Sightseers doesn't skimp on the horror although director Ben Wheatley keeps the gore and actual violence to acceptable (for those with a strong stomach) levels. He has crafted some genuinely disturbing scenes that take their time building the anticipation until the inevitable and occasionally truly brutal conclusion arrives. There is one quick shot of a, um, demolished head that will have you reaching for a pause button to admire the make-up if nothing else.
But the joy of Sightseers is not in the moments of horror but in the consistency of the subtle humour from Osram's and Lowe's stinging screenplay as much as their chillingly dour performances. Their performances are never fanciful but frighteningly convincing and turn the stomach ever so slightly when one recalls brief interactions with similar characters in real life.
Sightseers invades the brain, it expulses laughter from the belly and at times it wriggles under the skin like white noise and scratches at the nerves. It isn't always easy to watch and the occasional quip is over-egged as if neither cast nor director were convinced it would work completely. It's a minor criticism and a great pity because whenever the dialogue and performances are restrained to levels of naturalism, and that occurs for a good 95% of the film, Sightseers flies. One of the funniest, non-violent moments occurs as Tina struggles to write a note with a six-foot pencil. It's a moment of genius that is allowed to play out in its own time and manner without a wink at the audience to tell us it is a good moment to laugh.

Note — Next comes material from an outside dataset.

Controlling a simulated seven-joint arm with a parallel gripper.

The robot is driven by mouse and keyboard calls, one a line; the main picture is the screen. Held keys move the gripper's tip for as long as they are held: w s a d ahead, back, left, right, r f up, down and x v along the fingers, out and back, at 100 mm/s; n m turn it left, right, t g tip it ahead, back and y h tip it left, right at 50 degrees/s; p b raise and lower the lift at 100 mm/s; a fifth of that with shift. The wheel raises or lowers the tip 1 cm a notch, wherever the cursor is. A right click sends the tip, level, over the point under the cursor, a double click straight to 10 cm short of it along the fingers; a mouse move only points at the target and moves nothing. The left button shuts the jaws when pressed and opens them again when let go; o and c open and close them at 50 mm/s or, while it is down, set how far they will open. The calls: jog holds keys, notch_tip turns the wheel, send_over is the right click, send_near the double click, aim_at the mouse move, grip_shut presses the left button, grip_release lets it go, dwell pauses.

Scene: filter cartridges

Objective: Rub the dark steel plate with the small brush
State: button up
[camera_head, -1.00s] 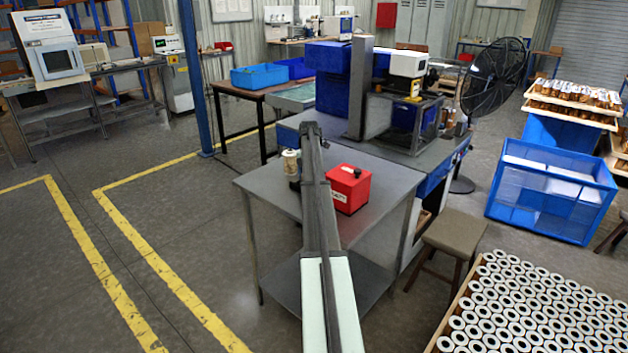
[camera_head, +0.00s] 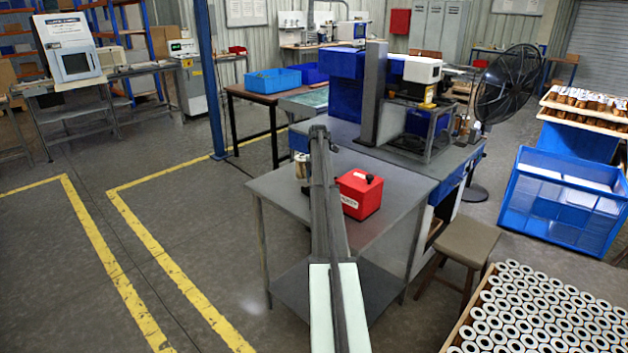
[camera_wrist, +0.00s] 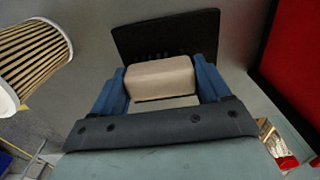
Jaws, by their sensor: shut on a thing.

Wheatley's previous offering, 2011's Kill List, left me cold. It disturbed and annoyed in equal measures and Sightseers is a vast improvement. More than that, it's a standout film for the year and, though not quite on the humour plane of The Guard, it's the funniest film I've seen this year so far and has marked out Wheatley's follow up, A Field in England, as a film to look forward to in 2013.
After yesterday's battle with First Great Western trains and the threat of dark happenings in the company of caravanners, I think I'm going to stick to my car in future.